Task instructions:
Pull each line holding "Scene" out of the entries below.
--- Start Exercise data ---
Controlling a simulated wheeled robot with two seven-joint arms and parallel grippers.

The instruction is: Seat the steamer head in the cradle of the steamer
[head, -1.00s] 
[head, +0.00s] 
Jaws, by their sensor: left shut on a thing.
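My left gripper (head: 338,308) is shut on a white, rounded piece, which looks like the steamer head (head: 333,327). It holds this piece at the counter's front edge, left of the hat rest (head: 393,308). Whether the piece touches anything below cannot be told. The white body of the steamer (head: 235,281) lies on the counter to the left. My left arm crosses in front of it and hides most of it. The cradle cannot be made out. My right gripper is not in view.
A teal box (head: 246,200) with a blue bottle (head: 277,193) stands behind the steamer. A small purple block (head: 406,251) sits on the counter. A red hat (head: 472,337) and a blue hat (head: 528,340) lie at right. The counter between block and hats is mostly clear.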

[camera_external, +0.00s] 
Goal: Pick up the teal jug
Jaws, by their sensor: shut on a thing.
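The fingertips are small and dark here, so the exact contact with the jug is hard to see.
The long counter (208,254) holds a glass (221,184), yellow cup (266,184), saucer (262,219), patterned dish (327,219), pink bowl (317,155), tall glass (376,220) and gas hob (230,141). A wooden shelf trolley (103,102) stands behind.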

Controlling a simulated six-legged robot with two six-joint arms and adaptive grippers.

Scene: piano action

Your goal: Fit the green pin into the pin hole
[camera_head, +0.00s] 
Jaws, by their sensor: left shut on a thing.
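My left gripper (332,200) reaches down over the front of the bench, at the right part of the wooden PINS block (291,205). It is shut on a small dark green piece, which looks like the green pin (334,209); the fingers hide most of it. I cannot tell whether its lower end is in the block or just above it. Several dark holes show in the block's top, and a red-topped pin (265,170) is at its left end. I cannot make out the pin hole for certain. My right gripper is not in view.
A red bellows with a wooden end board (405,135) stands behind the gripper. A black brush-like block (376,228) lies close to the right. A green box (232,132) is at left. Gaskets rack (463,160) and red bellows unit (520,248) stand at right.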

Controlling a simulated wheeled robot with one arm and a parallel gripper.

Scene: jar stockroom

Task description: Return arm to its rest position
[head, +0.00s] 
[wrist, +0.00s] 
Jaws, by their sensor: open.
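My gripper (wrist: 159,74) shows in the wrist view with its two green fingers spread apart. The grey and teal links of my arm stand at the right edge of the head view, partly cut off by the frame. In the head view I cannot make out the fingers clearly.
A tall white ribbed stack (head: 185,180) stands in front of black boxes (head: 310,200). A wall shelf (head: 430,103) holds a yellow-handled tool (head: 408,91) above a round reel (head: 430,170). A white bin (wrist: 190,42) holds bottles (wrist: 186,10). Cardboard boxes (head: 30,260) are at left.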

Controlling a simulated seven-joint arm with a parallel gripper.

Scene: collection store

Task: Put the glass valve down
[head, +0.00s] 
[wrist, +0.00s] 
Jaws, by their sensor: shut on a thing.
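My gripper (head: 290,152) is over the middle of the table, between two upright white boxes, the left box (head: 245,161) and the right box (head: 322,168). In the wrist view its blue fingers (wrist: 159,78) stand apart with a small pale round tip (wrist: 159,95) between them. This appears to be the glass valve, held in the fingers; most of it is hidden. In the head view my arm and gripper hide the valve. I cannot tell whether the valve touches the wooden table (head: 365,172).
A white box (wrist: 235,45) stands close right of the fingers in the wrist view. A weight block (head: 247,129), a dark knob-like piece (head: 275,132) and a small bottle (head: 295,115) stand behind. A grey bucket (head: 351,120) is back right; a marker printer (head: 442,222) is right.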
--- End Exercise data ---
Correct output:
Scene: piano action
Scene: jar stockroom
Scene: collection store

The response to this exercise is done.